Even those with moderate levels of material deprivation, those who lack one or two items, are more likely to face a range of other disadvantages. Thus, a fifth of those lacking one item and a fifth of those lacking two say their health is affected in some way, a quarter of those lacking one item and forty-one percent of those lacking two have one or more financial problems, and a quarter of those lacking one and nearly a third of those lacking two have poor mental health.

In sharp contrast, those lacking none of the necessities are much less likely to experience other disadvantages. There is a clear gap between the experience of the forty-seven percent of the population who have all the necessities and the fifty-three percent who lack at least one and especially those who lack three or more. Among this latter group a large majority face a range of other problems.

Using a cut-off point of those who cannot afford three or more necessities – a group whose deprivations are both overwhelmingly enforced (by lack of income) and whose lives are affected in deep and multiple ways – the level of deprivation poverty has been steadily rising over the last thirty years – up from fourteen percent in 1983 to thirty percent in 2012. While the poor today are in some respects better off than those in the early 1980s, in particular possessing a wider range of consumer goods, they are less a part of the society in which they live. It is this that impacts on people in such a harmful way. Not only are they more likely to suffer direct harms – such as illness – but they also suffer harm in terms of the denial of resources to – using Amartya Sen’s concept of capabilities – be able to live the life one values.

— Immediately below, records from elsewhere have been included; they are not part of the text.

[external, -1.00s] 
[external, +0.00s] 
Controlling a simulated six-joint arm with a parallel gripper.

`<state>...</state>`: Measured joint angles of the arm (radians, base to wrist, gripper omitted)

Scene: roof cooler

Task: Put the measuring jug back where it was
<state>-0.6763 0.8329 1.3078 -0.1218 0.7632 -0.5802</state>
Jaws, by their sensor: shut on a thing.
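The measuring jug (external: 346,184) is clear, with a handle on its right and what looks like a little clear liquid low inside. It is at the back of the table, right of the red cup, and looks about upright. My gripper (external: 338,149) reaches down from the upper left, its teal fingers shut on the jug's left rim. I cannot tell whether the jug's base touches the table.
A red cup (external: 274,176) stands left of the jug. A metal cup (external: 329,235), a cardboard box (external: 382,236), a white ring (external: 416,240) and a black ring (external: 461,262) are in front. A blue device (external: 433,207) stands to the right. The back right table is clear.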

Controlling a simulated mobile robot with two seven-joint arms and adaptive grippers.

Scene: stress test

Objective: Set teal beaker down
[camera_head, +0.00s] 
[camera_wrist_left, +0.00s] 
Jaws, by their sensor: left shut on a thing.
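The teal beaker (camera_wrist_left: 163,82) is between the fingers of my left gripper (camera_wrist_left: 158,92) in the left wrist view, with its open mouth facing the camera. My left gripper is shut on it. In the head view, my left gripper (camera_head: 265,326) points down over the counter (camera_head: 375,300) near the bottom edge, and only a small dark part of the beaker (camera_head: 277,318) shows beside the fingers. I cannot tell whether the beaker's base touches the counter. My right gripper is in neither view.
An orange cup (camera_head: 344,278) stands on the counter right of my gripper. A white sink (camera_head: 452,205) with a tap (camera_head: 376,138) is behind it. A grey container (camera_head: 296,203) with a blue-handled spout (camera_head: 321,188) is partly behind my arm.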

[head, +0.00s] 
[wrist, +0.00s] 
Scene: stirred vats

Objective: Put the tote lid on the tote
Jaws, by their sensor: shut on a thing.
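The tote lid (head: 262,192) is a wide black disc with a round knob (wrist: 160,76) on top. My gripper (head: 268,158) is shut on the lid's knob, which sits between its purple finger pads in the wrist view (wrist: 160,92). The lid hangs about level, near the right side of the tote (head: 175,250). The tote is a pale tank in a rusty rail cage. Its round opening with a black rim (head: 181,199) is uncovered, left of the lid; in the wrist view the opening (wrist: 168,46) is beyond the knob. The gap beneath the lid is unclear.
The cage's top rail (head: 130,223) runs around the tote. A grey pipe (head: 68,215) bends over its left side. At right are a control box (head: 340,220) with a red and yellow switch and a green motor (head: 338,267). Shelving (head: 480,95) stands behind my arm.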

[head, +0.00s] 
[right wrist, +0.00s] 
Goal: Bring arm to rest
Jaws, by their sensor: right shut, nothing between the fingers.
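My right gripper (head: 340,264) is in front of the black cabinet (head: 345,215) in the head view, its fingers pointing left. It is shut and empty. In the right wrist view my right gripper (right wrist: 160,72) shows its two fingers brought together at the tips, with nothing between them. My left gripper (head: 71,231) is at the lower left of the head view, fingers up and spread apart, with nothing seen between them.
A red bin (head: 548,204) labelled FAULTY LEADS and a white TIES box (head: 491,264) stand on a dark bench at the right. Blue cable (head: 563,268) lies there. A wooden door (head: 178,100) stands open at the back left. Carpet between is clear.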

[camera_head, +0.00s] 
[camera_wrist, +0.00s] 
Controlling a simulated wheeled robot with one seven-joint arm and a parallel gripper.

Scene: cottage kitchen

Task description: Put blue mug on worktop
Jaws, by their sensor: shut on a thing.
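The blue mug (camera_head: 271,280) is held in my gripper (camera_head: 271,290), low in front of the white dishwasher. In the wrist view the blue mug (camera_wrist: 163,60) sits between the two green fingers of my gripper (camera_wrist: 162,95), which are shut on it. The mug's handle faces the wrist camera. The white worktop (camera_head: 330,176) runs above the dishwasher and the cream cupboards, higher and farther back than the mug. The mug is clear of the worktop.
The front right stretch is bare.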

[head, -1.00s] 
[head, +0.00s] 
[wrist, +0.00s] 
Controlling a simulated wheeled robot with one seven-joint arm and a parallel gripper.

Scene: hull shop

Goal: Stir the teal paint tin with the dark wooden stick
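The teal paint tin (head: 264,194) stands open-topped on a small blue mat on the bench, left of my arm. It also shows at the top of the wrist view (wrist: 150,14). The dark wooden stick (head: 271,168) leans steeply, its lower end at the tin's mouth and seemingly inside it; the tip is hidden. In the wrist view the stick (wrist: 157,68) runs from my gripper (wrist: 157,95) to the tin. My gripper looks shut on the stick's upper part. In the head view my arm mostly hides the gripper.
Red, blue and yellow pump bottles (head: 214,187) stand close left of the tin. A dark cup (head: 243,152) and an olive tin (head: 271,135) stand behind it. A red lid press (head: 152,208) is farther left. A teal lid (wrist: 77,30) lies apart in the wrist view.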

This sharp rise in poverty – and its related harms – cannot be explained by a sudden explosion of individual failings. In contrast, it is intimately connected to the rapid rise in inequality resulting from the great interlocking social and economic upheavals of the last thirty years, many of them politically driven. The rolling back of the welfare state, the deregulation of markets (in particular financial markets), and the impact of increasing unrestricted terms of trade through globalisation have come at an enormous cost for increasingly large numbers of people.

Today’s working generation faces a much more treacherous labour market, one that has brought greater joblessness, the spread of low pay and deepening insecurity at work. These problems have been compounded by other changes from the shrinking of housing opportunities, especially for the young, to a deliberate shift in the burden of economic and social risks from the state and employers to the individual. People have increasingly been left to cope by themselves at the very time when insecurity and uncertainty have been on the rise.

The widespread harms caused by poverty have been ignored – despite being well established – precisely because they stem from the very organisation of society. When that organisation is dependent on promoting the primacy of individual agency and responsibility – or, in current parlance, of personal choice – then the harms of poverty are all too easy to blame on the poor themselves. Recognising that poverty stems from the accumulated reductions in opportunities, pay and life chances that result from systematic barriers acting differentially on people – dependent on their social and economic context – poses a much more fundamental challenge. It requires different ways of thinking about, and greater levels of inquiry into, how society could be organised to produce lower levels of poverty. Crucially, it challenges the current, dominant, free market model of capitalism with it bias toward capital and widening inequality.